Exercise brief:
Retype only the lines running from the line that contains "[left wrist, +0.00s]" to the line that contains "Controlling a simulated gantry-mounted", inclusive, and leave the pictures behind.

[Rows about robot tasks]
-------
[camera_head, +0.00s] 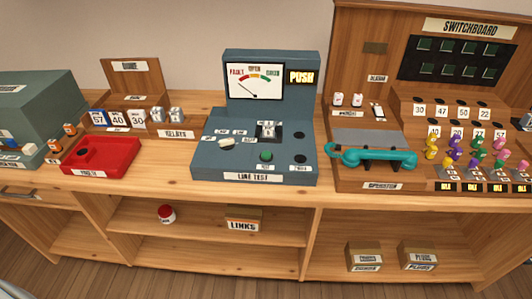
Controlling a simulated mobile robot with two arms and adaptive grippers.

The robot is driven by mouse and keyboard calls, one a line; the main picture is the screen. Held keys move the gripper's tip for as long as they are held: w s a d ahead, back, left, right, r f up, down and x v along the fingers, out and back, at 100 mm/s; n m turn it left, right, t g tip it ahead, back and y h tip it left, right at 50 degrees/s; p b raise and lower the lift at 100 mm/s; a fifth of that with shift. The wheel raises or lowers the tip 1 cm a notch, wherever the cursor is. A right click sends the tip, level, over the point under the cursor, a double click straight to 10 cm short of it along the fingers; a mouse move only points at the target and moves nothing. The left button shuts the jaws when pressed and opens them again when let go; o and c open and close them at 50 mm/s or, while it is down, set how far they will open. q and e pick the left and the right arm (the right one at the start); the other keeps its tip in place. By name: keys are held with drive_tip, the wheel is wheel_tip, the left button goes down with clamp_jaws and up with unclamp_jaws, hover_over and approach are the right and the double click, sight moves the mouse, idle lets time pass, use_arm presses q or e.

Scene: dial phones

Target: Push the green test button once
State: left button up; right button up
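The green test button (266,156) is a small round green cap on the sloped top of the blue-grey line test unit (225,168), in the middle of the head view. The unit's upright panel carries a fault/open/good meter (254,82) with its needle toward the left, and a lit yellow "PUSH" sign (301,77). A small module with a white label (267,130) sits behind the button, and a pale lever or knob (226,142) is to its left. Neither of my grippers is in view, and nothing touches the button.
A red tray (124,160) stands left of the unit. A switchboard with a teal handset (372,157) and colored plugs (455,150) stands right. Shelves below hold a links box (243,219), a red-topped jar (166,214) and two small boxes. A narrow wooden strip in front is clear.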

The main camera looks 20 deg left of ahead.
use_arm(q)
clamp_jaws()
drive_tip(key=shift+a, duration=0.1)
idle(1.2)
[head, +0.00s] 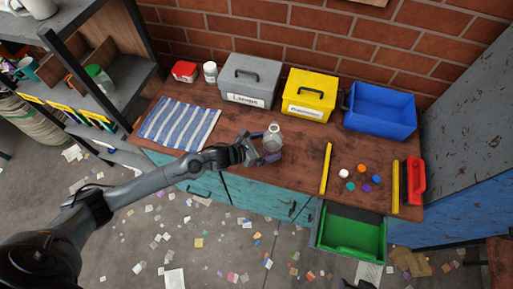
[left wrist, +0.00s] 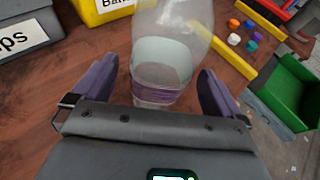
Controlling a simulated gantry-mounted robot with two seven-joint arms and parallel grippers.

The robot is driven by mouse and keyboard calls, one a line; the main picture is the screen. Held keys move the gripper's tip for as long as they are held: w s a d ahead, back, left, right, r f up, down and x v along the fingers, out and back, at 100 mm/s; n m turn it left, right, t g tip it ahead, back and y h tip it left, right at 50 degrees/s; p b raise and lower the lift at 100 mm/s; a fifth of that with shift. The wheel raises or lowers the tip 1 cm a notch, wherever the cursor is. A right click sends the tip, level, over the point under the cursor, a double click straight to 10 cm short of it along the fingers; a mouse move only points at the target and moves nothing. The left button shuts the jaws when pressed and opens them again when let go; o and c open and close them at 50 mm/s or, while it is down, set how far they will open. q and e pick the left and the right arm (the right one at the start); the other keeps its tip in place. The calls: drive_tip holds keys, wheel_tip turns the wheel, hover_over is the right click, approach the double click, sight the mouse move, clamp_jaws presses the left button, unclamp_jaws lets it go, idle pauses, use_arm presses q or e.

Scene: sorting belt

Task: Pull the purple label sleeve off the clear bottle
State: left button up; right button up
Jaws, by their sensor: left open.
-------
Answer for this exercise:
[left wrist, +0.00s] 
Controlling a simulated gantry-mounted robot with two seven-joint arms and parallel grippers.

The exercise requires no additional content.